Le président : Je vous remercie. Nous avons dépassé le temps imparti pour cette série de questions. J’ai l’impression que le sénateur Woo aimerait peut-être passer au deuxième tour. Je tiens à signaler que la sénatrice Pupatello, de l’Ontario, s’est jointe au comité.
Le sénateur Harder : Ma question porte sur la mesure dans laquelle, et la manière dont, vous avez fait participer les acteurs du secteur privé — essentiellement des entreprises — et les provinces, qui ont, selon moi, une responsabilité particulière dans la réussite de la Stratégie pour l’Indo-Pacifique, non seulement en raison de leurs compétences dans certains domaines, mais aussi parce qu’elles mettent l’accent sur certains des liens économiques que nous devons renforcer.
Pouvez-vous nous en dire un peu plus, non pas sur ce que vous faites, mais sur ce qu’ils font, peut-être en collaboration avec vous ou de manière coordonnée? Il est important pour nous de comprendre que la présence du Canada dans la région Asie-Pacifique doit nécessairement passer par un engagement accru du secteur privé et des provinces.
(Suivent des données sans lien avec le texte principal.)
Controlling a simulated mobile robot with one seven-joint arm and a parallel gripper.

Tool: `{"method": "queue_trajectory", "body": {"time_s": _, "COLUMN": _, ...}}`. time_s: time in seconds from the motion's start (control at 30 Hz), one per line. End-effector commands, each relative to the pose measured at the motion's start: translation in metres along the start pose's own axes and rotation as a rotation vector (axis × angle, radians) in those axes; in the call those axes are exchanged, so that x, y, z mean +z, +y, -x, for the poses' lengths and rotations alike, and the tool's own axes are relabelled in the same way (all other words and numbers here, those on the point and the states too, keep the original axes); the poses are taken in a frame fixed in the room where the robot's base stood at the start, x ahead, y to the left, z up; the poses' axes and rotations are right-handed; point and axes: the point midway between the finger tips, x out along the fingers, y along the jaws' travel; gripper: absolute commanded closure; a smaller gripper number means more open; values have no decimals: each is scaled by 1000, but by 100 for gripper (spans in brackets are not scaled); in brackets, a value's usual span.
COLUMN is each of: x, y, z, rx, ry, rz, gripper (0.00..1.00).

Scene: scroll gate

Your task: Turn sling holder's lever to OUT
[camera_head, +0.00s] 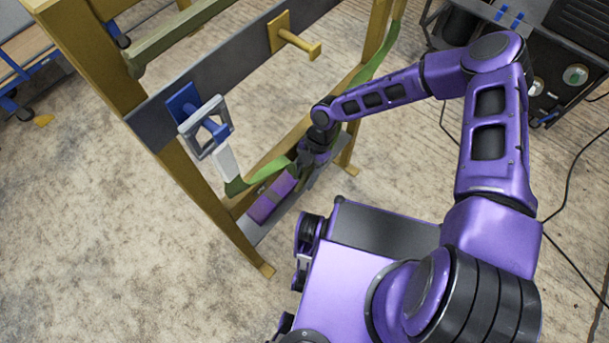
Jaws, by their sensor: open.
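A blue bracket and peg (183,101) sit on the grey crossbar of the gate frame, left of centre, and a pale square ring (206,128) hangs around the peg. A light end piece below the ring joins a green sling strap (265,172), which runs right towards my gripper. A yellow bracket with a peg (295,40) is on the same bar, further right. I cannot tell which part is the lever, and no OUT marking is readable. My gripper (306,158) is open, low inside the frame beside the strap and right of the ring; its fingertips are small and partly hidden.
The gate frame's yellow posts (195,185) and grey crossbar (240,62) stand close to my arm. A purple block (272,198) lies on a low grey shelf (262,228) by my gripper. Dark equipment (560,70) and cables are at right. The floor at lower left is clear.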

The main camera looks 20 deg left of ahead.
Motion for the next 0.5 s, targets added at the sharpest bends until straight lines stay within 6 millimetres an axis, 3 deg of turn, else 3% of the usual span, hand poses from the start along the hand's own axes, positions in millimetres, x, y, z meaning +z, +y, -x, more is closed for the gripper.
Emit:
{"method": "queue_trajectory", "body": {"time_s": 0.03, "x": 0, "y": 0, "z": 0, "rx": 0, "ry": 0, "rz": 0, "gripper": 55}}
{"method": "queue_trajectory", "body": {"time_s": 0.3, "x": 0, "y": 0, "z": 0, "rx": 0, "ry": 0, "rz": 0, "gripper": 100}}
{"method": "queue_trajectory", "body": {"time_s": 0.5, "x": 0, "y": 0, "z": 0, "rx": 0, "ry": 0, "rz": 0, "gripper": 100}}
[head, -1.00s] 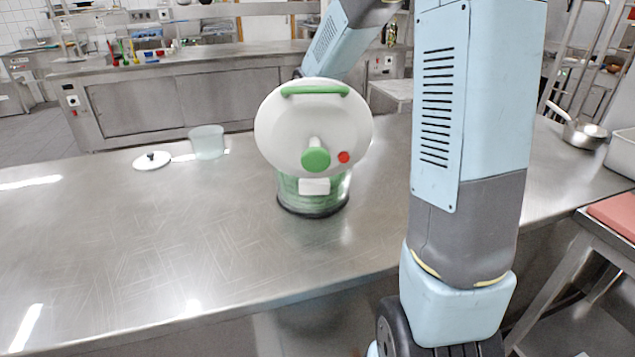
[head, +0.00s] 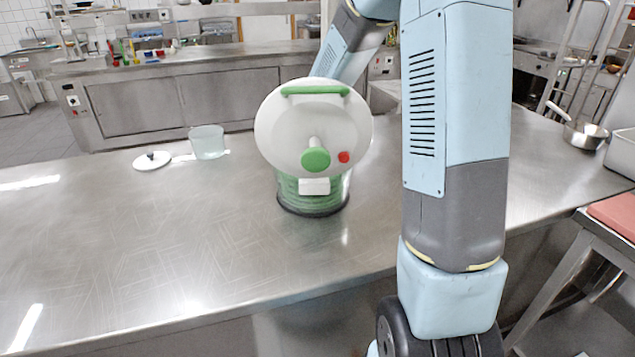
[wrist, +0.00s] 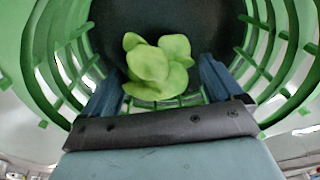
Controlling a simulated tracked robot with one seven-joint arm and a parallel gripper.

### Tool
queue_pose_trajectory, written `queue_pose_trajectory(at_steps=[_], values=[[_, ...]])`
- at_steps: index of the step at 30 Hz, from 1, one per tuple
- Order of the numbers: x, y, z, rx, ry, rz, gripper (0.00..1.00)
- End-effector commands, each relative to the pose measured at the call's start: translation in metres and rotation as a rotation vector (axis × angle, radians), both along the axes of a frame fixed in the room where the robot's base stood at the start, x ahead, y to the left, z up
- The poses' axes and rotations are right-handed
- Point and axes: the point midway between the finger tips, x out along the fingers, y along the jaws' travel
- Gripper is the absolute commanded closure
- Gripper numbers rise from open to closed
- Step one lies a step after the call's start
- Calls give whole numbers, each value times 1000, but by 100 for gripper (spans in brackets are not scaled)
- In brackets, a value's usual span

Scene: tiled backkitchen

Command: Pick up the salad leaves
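The salad leaves (wrist: 148,64) are a small light-green bunch on the dark bottom of a green slatted basket (wrist: 38,80) in the wrist view. My gripper (wrist: 160,76) reaches into the basket, its two dark fingers apart, one on each side of the leaves. I cannot tell whether the fingers touch them. In the head view the basket is the green part inside the clear salad spinner (head: 313,200). Its white lid (head: 285,130), with a green handle and knob, is tilted up towards me. It hides my gripper and the leaves in that view.
The spinner stands on a steel table (head: 130,240). Left of it are a white lid with a black knob (head: 152,160) and a clear container (head: 207,142). A saucepan (head: 584,135) stands at the far right. The front left of the table is clear.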

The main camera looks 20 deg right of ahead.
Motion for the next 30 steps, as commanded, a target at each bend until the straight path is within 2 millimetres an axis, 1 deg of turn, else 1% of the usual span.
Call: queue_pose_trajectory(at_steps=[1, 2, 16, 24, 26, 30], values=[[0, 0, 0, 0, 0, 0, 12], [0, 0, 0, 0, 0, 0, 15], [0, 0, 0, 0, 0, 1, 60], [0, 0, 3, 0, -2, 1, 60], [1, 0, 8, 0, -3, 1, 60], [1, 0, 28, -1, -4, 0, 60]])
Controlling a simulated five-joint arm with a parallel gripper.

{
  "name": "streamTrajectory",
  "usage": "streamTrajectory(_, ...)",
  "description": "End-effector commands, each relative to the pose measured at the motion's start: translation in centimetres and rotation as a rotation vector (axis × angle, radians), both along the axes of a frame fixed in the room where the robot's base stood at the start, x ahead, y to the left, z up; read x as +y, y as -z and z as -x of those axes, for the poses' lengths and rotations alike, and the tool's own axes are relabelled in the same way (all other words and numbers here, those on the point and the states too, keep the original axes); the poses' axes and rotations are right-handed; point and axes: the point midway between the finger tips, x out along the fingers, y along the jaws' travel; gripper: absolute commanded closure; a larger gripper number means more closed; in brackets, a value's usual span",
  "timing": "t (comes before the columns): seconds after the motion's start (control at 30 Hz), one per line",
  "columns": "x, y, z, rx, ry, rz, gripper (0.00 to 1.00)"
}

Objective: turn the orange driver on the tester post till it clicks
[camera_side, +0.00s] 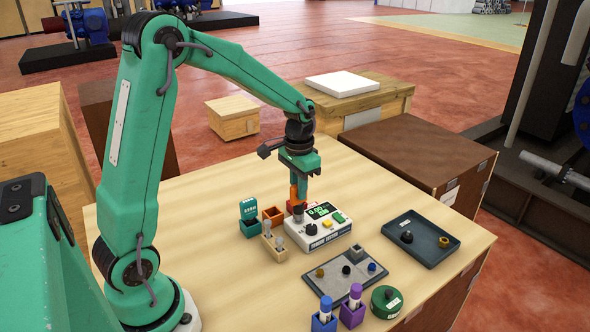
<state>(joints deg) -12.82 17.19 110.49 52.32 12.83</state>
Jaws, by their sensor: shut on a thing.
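The orange driver (294,194) stands about upright, its lower end at the left part of the white tester (325,236). My gripper (299,187) points down from above and is shut on the driver's upper part. The tester has a lit green display, a yellow button and a green button. The post is small here and mostly hidden by the driver and gripper, so I cannot tell how the driver's tip sits on it.
Left of the tester stand an empty orange holder (273,215), a green holder (249,228) and a wooden block with pegs (274,248). In front are a grey plate (330,285), blue and purple holders and a green round container (386,302). A dark tray (424,255) lies right.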

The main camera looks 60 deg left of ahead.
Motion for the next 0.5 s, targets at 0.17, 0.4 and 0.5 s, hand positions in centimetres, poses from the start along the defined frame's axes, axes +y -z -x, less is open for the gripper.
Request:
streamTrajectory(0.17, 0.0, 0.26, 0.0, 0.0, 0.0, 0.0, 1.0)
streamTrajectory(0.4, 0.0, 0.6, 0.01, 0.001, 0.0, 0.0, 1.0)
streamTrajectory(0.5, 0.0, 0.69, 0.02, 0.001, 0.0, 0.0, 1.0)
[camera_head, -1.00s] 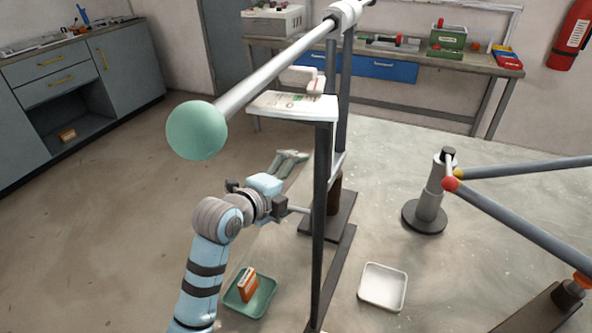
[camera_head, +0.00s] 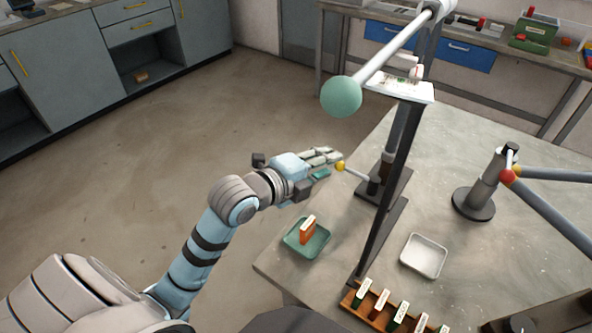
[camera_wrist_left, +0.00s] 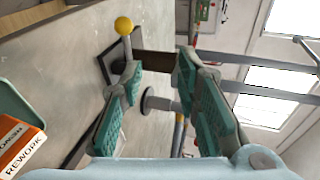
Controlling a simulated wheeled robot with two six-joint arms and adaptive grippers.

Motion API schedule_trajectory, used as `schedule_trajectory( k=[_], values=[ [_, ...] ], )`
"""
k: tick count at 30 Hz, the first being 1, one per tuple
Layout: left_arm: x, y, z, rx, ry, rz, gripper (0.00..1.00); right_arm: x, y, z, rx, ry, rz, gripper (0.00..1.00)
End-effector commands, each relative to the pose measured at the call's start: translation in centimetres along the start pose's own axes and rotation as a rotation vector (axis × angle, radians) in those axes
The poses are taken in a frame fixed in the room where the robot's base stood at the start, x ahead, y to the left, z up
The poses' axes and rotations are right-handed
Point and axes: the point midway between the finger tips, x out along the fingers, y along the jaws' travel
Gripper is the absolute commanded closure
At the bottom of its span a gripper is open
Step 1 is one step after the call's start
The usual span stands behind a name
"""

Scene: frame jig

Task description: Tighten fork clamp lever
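A lever with a yellow ball knob (camera_head: 340,166) on a pale rod sticks out from the base of the dark upright post (camera_head: 390,190). I take it as the clamp lever, though no label shows. My left gripper (camera_head: 328,164) has its fingers apart, with the tips close to the knob. In the left wrist view the teal-padded fingers (camera_wrist_left: 160,72) are open with nothing held, and the yellow knob (camera_wrist_left: 124,25) shows beyond the left finger, not between the fingers. A larger lever with a green ball (camera_head: 341,96) is at the top of the post. My right gripper is not in view.
A green tray (camera_head: 318,247) holding an orange box (camera_head: 307,230) and an empty white tray (camera_head: 441,262) are on the table. A wooden rack (camera_head: 350,303) with several labelled blocks is at the front. Grey frame tubes (camera_head: 550,213) stand at the right.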

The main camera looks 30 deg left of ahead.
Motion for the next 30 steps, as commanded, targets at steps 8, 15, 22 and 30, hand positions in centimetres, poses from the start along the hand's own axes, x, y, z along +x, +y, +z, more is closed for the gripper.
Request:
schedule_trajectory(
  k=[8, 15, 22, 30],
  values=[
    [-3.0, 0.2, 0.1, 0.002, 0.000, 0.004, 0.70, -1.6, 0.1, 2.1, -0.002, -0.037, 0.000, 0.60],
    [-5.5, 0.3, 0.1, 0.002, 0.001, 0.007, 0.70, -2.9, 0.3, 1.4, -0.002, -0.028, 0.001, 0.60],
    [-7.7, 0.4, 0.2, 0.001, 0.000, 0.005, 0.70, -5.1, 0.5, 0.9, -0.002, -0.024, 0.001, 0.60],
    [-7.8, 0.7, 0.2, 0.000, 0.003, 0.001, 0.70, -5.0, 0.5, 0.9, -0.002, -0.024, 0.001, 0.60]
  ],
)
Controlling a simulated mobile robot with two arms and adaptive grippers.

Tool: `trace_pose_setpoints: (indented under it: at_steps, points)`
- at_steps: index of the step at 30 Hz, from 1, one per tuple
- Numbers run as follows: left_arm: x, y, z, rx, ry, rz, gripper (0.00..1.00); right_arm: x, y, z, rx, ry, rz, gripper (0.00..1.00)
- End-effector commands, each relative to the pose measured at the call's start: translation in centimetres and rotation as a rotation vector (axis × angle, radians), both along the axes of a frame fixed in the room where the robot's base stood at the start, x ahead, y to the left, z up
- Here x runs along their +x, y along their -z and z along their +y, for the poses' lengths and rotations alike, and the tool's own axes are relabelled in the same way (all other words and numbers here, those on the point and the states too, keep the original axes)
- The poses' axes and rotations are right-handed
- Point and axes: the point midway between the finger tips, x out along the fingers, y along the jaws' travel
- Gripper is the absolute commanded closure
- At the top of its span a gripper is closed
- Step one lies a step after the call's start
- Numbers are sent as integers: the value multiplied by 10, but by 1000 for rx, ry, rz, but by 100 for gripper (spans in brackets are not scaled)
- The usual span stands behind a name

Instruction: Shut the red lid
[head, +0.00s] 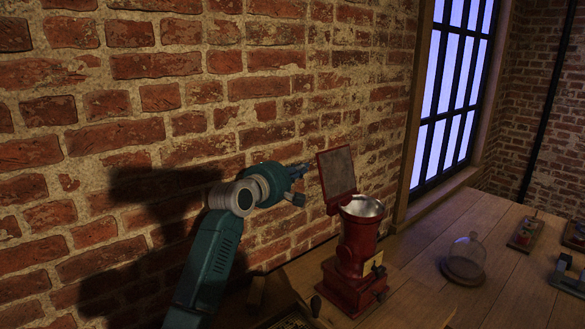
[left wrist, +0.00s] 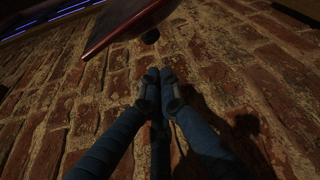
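The red lid (head: 338,172) stands open, nearly upright, on the far-left rim of a red box-like device (head: 357,254) with a pale metal bowl (head: 362,207) in its top. My left gripper (head: 303,171) is just left of the lid, level with its upper part, and appears apart from it. My right gripper is out of view.
A brick wall (head: 180,130) runs close behind my left arm. The wooden table (head: 480,308) holds a glass dome on a round base (head: 464,268) and small trays (head: 524,234) at the right. A window stands behind. The table's middle is clear.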

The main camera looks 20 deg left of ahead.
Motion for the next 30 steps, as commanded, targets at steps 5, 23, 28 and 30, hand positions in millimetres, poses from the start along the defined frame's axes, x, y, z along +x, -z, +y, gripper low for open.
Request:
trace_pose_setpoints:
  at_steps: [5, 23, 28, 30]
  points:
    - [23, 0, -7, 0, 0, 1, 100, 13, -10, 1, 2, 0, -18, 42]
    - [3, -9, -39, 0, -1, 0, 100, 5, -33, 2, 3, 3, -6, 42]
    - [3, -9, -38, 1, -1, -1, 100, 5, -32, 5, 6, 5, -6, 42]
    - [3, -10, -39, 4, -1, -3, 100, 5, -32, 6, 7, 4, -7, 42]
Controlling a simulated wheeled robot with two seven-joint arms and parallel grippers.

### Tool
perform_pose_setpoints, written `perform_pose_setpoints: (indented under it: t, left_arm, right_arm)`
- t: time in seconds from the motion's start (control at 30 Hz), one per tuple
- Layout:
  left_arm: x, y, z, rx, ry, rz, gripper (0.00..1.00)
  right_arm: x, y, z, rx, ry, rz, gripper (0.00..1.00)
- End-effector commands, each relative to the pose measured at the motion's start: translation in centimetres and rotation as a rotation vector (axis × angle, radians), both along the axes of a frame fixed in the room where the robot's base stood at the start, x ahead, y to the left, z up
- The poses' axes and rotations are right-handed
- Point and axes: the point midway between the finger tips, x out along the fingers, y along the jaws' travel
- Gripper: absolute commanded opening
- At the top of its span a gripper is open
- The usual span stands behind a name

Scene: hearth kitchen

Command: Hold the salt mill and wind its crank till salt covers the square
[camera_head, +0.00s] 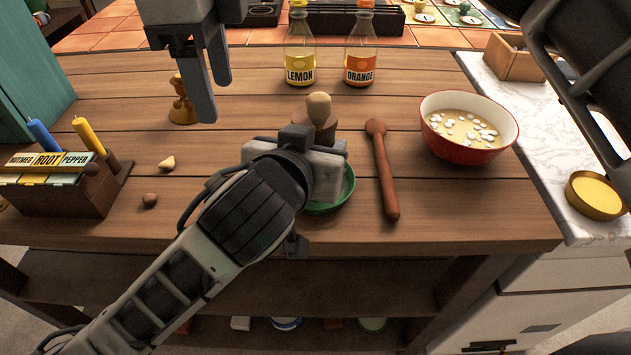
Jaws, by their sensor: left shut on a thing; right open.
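My left gripper (312,158) is shut on what looks like the salt mill (318,128), a brown wooden body with a pale rounded knob on top. My gripper hides its lower part, and I cannot make out the crank. A green dish (346,192) shows below and beside the gripper, mostly hidden by it. I cannot see the square or any salt. My right gripper (209,88) is open and empty at the upper left, pointing down, apart from the mill and close to a small brass object (182,106).
A wooden pestle-like stick (384,170) lies right of the mill. A red bowl (462,152) stands further right. Lemon (300,60) and orange (360,60) bottles stand behind. A labelled spice box (70,196) is at the left. The table's front edge is close.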

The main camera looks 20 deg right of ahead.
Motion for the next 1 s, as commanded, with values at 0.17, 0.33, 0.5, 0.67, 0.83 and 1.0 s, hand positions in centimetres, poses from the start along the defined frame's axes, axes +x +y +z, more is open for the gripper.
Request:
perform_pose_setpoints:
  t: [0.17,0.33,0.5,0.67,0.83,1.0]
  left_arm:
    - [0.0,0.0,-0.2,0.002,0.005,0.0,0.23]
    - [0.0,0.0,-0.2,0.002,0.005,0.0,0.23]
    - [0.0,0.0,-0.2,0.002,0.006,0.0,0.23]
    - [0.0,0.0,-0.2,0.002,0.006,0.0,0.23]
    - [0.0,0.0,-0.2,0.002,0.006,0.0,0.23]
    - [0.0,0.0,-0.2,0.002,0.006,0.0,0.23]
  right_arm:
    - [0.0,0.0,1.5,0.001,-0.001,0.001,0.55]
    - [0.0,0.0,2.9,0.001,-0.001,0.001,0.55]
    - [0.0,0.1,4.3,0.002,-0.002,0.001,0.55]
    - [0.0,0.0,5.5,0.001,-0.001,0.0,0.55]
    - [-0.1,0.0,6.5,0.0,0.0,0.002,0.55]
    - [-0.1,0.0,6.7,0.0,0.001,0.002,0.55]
M. Epp : Tout d’abord, je suis tout à fait d’accord avec cette prémisse. Je vais céder la parole à Mme Samaan dans un instant pour qu’elle vous parle d’une activité qui, depuis quelques jours, va droit au cœur de cette question avec les provinces et les territoires. J’ai eu une réunion plus tôt dans la journée avec les Premières Nations sur le même sujet, qui est de les faire participer et de voir comment nous pouvons travailler en plus étroite collaboration avec elles dans la région.
J’ai quelques réponses à apporter. Nous constatons une évolution très importante dans le degré de perfectionnement, les capacités et les ressources des provinces et territoires canadiens pour traiter avec l’Indo-Pacifique dans son ensemble généralement, et toujours en premier lieu avec la Chine ou l’Inde habituellement. C’est là que se concentrent les capacités, et cela concerne également les types de ressources que les provinces et les territoires ont déployées sur place, là où se rendent leurs ministres.
Nous travaillons en étroite collaboration, mais nous découvrons souvent assez tard dans le processus que les provinces envoient sur place des délégations ou des missions très impressionnantes. Dans certains cas, nous sommes en mesure d’apporter notre aide; dans d’autres, elles savent déjà quels sont leurs objectifs prioritaires.
Valérie Samaan, directrice générale, Direction générale de la planification stratégique, des politiques et des opérations pour l’Indo-Pacifique, Affaires mondiales Canada : En fait, oui, nous avons bien eu une réunion à Ottawa avec toutes les provinces et tous les territoires cette semaine, au cours de laquelle nous leur avons fait part des dernières nouvelles concernant l’Indo-Pacifique. Nous avons parlé de la phase 2 et nous leur avons demandé leurs observations et commentaires, car nous souhaitons les associer à l’élaboration de la mise à jour mentionnée par M. Weldon dans ses observations préliminaires.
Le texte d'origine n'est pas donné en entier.